> RECORD EXCERPTS:
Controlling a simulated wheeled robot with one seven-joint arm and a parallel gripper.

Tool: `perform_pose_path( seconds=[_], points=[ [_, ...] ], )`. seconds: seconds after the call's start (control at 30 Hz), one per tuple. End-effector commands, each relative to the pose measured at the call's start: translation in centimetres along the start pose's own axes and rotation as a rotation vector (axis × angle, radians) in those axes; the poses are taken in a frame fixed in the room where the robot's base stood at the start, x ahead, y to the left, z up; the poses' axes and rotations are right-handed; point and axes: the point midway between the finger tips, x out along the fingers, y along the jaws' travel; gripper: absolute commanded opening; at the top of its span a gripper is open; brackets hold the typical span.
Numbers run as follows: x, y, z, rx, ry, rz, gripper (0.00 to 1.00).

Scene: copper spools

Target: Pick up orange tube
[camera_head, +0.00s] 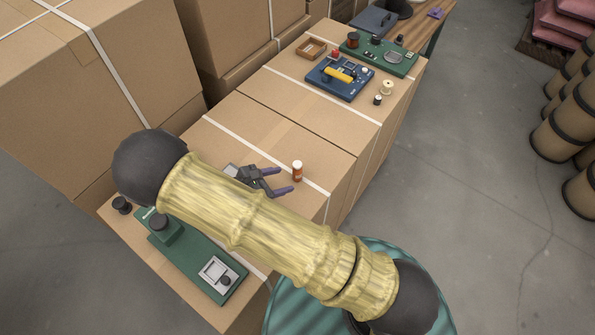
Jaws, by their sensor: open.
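A small upright orange tube with a pale band (297,171) stands on the cardboard boxes near the middle of the head view. My gripper (285,179), dark with purple-tipped fingers, shows just left of the tube. Its fingers are apart and point right, towards the tube. The tube appears to be just beyond the fingertips, not between them; whether anything touches is too small to tell. My yellowish arm crosses in front and hides part of the wrist.
A green device (195,258) lies below my arm, with a black knob (121,204) at its left. Farther back are a blue device (325,88) bearing a yellow cylinder (338,74), a green device (394,60), a brown tray (311,48) and small spools. The boxes are bare around the tube.

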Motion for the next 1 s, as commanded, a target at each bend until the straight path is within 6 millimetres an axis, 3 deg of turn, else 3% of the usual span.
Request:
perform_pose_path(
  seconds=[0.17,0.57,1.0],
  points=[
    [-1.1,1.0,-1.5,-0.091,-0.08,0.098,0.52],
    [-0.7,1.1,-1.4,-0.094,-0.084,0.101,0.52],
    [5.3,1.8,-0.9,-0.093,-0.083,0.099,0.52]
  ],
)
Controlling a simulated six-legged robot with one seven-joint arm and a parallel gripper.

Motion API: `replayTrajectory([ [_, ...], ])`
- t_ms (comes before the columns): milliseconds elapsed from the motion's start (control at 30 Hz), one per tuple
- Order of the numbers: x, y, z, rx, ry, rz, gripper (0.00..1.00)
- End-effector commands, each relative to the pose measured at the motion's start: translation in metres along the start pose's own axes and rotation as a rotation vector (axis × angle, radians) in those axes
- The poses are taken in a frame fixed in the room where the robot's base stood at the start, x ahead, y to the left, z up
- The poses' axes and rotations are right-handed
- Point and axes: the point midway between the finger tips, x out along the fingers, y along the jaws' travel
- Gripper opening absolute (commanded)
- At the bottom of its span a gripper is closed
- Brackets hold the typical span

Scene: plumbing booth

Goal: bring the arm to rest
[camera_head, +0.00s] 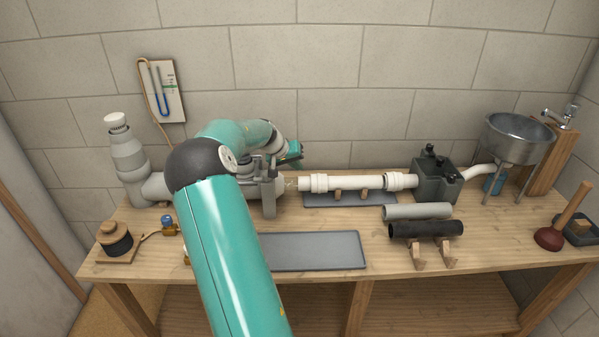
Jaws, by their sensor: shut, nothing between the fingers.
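My teal arm reaches up from the bottom of the view, bends at a dark elbow left of centre and folds back to the right over the bench. My gripper (264,172) is at the end of the arm, close to the grey pipe parts behind the elbow. It looks small and is hard to separate from the grey parts around it. It is shut and nothing shows in it. I cannot tell whether it touches the pipe. The wooden bench (330,222) runs below it.
A grey standpipe (128,155) stands at left and a white pipe (352,183) runs right to a dark box (436,180). A grey tray (313,250) lies in front. A metal sink (517,138) and a plunger (552,236) are at right. Air above the bench centre is clear.

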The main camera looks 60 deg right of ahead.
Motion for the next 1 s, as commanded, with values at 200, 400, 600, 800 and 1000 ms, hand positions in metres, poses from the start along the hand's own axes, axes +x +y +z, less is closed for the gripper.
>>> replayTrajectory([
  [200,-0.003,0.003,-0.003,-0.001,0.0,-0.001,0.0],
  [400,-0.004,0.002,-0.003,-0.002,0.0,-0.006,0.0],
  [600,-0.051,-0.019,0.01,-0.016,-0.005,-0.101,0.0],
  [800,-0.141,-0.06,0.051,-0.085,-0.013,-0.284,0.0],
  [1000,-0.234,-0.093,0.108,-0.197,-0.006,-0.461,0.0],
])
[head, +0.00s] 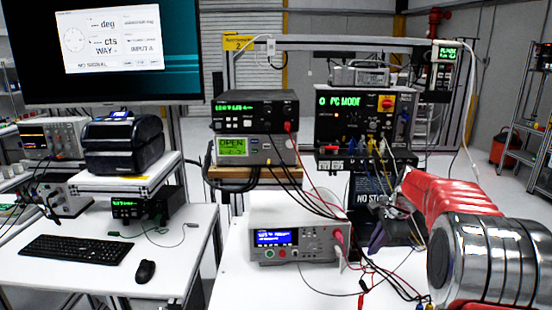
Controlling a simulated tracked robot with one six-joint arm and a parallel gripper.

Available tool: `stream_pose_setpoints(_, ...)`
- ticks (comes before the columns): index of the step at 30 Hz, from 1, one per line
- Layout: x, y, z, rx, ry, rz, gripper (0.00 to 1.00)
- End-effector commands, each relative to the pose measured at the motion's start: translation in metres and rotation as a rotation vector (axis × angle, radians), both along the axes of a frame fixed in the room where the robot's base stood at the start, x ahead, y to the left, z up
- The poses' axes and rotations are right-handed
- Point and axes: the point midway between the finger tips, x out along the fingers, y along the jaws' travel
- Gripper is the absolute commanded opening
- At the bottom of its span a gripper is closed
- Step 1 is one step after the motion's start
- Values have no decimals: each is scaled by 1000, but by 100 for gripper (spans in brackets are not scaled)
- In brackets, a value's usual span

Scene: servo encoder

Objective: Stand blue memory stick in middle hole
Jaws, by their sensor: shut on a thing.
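My red and silver arm reaches in from the right edge in the head view. My gripper (384,212) is at its far end, small and partly lost against dark equipment and cables. It is shut on a thing that I cannot make out clearly. A dark purple shape (377,238) shows just below the gripper; I cannot tell whether it is part of the gripper or something apart. I cannot pick out the blue memory stick for certain. No holes can be made out, so I cannot tell where the middle hole is.
A white bench meter (296,242) with a blue display stands left of my gripper. Red and black cables (372,268) cross the white table (240,285). The table's front left is clear.

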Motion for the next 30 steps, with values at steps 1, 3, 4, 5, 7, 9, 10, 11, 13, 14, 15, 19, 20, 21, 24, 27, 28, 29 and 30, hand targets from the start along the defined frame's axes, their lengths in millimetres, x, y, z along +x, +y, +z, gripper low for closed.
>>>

> WRITTEN REQUEST:
Return the number of lines that include the word "simulated", and nothing else.

> SOLUTION FOR THIS TASK:
3